+++ DATA SEGMENT
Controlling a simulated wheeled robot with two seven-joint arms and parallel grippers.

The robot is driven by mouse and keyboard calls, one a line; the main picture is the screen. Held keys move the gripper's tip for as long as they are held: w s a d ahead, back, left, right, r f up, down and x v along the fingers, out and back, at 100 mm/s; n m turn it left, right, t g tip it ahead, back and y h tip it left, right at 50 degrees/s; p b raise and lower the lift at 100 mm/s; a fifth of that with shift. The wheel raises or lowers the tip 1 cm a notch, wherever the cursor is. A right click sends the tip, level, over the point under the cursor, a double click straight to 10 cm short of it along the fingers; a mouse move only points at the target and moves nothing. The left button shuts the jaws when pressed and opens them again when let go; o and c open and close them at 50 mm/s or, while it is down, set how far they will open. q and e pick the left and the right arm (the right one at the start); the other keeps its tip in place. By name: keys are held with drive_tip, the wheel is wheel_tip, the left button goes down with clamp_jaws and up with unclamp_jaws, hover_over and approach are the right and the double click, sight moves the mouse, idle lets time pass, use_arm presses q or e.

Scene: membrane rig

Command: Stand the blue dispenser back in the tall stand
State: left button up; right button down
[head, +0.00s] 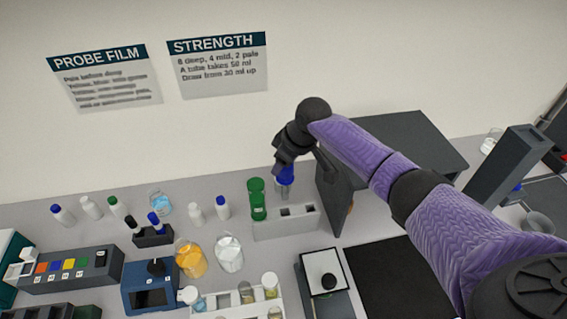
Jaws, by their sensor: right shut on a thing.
++++++
DIRECTIONS: Repeat the listing in full and exactly. Do not include any images.

WRITTEN ANSWER:
Controlling a simulated wheeled robot with two seven-joint arms and parallel grippers.

The robot is driven by mouse and keyboard calls, one a line; the main picture is the screen. Held keys move the gripper's tip for as long as they are held: w s a d ahead, back, left, right, r f up, down and x v along the fingers, out and back, at 100 mm/s; n m turn it left, right, t g tip it ahead, back and y h tip it left, right at 50 degrees/s; p b raise and lower the lift at 100 mm/s; a fifth of that with shift. The wheel raises or lowers the tip 1 cm a notch, wherever the cursor is. A right click sends the tip, level, over the point under the cursor, a double click straight to 10 cm short of it along the fingers; a mouse move only points at the target and moves nothing. The left button shuts the jaws when pressed and opens them again when let go; o and c open and close them at 50 mm/s or, while it is down, set how far they will open. q and e pick the left and the right arm (the right one at the start); the other keeps its tip in place. By name: keys are held with drive_tip, the wheel is wheel_tip, the left button goes down with clamp_jaws and up with unclamp_jaws, hover_over and approach are the right and the double click, sight moves the mouse, idle lets time pass, use_arm presses q or e.

Scene: membrane rig

Command: Stand the blue dispenser back in the tall stand
State: left button up; right button down
[head, +0.00s] 
Jaws, by their sensor: right shut on a thing.

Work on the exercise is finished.